My ride is a 2014 Toyota 4Runner Limited, the fully optioned, leather-lined cream puff of the line, but the tires are better-suited to Beverly Hills than a fearsome byway. Before leaving Fairbanks, therefore, I swap the standard issues for a set of burly Toyo Open Country meats, which not only promise infinitely more protection from the road's myriad perils, but also totally look the business.

Soon, about an hour north of Fairbanks, the asphalt gives way to dirt and the Dalton begins. You don't embark on this journey without serious preparation: Service stops are virtually non-existent (bring extra gas), and in bad weather a mere blown tire can quickly turn into an Arctic survival event. That said, I'm surprised at how good the road is so far. The unpaved stuff is well groomed, and—who knew?—there's actually quite a bit of pavement, though it's far worse than the dirt. Also, I've discovered a welcome byproduct to the Dalton's isolated character: The views in every direction are unspoiled by so much as a telephone pole (frequent appearances by the pipeline notwithstanding), and the road is often mine and mine alone.

Several hours later I mark a major milestone on my journey—a spot farther north than I've ever been, even in Iceland. A handsome sign informs me I've just crossed the Arctic Circle. Fortunately, there is no kiosk selling Polar Burgers or "I Joined The Inside Circle!" T-shirts. Not that I have the site to myself. A busload of tourists from India are taking turns kneeling before the sign on a prayer rug. After getting here all the way from there, I suppose a few invocations of thanks are entirely appropriate.

Fifty-five miles later I reach my destination for the night: Coldfoot Camp, a few industrial buildings and a series of large, interconnected trailers that serve as a hotel. You'll pay $200 a night for a bed, but despite the muddy, potholed parking lot and the bare-bones accommodations, after hundreds of miles cut off from humanity you'll welcome this place like a Four Seasons—for here is good food, that precious liquid gold called fuel, a private shower in your room. And if you stay up past dark, and that's after midnight in early September, Coldfoot might even treat you to the otherworldly magic show of the aurora borealis, the northern lights. And then you'll go to sleep hypnotized by the fireworks of a solar wind.

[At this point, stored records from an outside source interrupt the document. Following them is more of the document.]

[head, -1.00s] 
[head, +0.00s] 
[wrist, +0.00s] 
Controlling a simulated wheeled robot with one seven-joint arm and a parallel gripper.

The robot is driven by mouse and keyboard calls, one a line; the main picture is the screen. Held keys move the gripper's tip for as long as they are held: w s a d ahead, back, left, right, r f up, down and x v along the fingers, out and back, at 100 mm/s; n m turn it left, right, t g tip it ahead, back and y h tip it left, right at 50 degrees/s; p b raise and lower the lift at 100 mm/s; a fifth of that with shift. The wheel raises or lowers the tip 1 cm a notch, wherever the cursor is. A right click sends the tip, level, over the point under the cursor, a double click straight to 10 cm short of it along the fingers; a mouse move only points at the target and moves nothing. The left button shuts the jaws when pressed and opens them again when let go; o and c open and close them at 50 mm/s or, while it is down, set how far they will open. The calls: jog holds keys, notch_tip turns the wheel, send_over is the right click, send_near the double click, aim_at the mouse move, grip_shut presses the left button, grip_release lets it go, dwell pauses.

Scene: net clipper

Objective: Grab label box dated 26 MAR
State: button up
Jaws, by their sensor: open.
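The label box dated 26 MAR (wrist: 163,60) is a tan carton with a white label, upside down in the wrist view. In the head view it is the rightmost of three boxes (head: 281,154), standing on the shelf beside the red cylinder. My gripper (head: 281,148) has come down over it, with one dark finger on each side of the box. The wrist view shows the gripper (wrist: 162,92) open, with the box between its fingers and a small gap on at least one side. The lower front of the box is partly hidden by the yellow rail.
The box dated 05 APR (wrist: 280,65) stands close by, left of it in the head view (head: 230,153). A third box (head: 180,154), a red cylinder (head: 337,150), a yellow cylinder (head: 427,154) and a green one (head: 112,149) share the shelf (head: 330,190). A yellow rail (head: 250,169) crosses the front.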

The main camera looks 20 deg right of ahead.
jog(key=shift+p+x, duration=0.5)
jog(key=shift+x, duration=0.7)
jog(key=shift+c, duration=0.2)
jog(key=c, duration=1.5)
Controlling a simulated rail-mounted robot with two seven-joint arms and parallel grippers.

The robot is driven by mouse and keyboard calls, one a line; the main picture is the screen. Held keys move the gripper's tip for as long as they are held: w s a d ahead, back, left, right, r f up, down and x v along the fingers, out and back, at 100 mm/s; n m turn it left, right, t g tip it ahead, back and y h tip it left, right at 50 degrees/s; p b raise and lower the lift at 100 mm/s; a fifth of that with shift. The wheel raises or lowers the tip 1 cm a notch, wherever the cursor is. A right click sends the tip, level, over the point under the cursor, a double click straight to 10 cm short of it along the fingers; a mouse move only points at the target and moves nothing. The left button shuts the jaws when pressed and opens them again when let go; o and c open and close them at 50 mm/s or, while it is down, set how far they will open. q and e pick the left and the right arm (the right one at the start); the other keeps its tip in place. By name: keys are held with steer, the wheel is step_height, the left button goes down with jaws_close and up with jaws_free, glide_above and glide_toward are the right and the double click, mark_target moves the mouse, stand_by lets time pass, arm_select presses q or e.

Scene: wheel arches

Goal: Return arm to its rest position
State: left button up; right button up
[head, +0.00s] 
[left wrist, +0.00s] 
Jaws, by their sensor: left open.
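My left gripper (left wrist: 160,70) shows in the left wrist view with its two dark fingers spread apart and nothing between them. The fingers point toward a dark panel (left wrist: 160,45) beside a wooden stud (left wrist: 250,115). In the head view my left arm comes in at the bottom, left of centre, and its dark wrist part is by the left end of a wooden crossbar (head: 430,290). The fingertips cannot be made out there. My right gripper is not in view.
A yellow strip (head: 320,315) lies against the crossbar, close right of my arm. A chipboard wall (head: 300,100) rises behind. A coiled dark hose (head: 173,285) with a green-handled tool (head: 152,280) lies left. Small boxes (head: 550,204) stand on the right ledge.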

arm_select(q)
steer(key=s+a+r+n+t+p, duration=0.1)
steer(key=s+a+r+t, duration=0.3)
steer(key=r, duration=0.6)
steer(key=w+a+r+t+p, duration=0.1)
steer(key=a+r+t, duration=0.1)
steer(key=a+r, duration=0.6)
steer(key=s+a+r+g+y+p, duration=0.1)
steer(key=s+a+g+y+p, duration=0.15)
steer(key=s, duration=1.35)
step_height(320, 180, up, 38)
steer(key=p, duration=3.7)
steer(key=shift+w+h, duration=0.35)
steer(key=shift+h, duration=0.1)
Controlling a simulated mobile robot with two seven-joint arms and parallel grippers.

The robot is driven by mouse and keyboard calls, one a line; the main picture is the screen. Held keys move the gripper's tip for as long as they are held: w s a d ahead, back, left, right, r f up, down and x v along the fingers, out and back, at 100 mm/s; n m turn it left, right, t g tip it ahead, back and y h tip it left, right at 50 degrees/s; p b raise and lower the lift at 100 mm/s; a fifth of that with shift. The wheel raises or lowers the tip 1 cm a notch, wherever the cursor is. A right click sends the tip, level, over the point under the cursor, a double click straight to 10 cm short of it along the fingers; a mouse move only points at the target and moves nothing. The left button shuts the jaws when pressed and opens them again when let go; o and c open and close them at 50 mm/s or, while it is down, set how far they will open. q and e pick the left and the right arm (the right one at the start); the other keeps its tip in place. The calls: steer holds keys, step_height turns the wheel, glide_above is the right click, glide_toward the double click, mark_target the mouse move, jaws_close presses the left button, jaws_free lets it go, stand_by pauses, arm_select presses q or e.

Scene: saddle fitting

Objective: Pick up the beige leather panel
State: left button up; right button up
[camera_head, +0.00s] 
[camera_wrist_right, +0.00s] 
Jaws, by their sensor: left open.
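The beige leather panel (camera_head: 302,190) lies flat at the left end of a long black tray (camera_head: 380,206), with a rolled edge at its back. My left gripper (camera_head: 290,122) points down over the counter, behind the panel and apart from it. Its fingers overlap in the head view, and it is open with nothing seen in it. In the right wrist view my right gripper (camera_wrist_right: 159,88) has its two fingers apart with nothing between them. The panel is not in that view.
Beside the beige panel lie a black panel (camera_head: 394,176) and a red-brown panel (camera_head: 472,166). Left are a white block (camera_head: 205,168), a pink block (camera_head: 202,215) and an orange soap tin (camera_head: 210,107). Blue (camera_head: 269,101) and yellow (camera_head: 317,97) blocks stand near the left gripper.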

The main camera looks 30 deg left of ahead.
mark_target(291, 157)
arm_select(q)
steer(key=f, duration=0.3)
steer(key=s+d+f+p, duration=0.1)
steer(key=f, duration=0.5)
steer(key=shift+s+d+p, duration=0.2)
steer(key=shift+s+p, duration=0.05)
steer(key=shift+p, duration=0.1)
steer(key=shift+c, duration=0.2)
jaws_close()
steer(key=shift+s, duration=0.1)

The next morning, not long after leaving Coldfoot, I make two new sightings. First, a thick icing of snow falling across the highway and the surrounding mountains. And then, hustling down the road directly in front of me, a small brown bear. He doesn't hang around for long before breaking for the brush, but just by making an appearance he's quickly elevated the thrill of today's drive.

The next patch of civilization lies 250 miles north. No service stops, no Cracker Barrels, not even so much as a vegetable stand. If you want a hot lunch out here, you break out the propane stove and the boil-in-bag meals. Will you care that it's not four-star dining? No, you will not. You'll cherish every bite. Because simply being amid this natural palace is to live like a king.

My drive is blessed with unusually fine weather; most of the time, the sun is shining and the temperature hovers in the high 30s. Even when it's not snowing or well below zero, though, the Dalton can easily bite you. Rounding a bend, I come upon the horrifying sight of an overturned car. I slam on the brakes and run to the vehicle, but it quickly becomes clear that the wreck has been here a few days. Who knows what happened to the occupants; it looks bad. But given the road's broken surfaces and almost complete lack of guardrails, even a moment's inattention can land you in serious trouble. The Dalton is narrow, and the oncoming big rigs often slide by without much room to spare. Accelerating past a slow-moving truck is risky, too—you get to deal with clouds of dust, flying rocks, and a looming ditch just inches away. Add rain and mud, and the stakes rise further. Call it a miracle if your windshield survives unscathed.

Late in the day, suddenly my cellphone comes alive as I reach the Dalton's terminus: Prudhoe Bay, this desolate region's version of Oz. All around me stand oil rigs, work trucks of every size and description, and huge corrugated buildings to house the thousands of men and women who travel here to toil in the area's oil fields. It's a mud-covered mess right now, but this is Prudhoe at its best. In a few months, temperatures of 60 degrees below zero will be common.

Some might view this Arctic outpost as unworthy of serving as the destination for a difficult journey—an uninspired, even ugly colony boasting nothing but rough work and rougher workers. But to my mind, Prudhoe Bay stands as proudly as will a future base on the moon—a city that shouldn't exist because of its impossibly challenging environment, but one that does through sheer human ingenuity, force of will, and resources simply staggering in their magnitude. Leave politics aside for a moment. Prudhoe, the Dalton, and the pipeline are pyramids of a modern age. And that alone merits the long, challenging drive to explore them.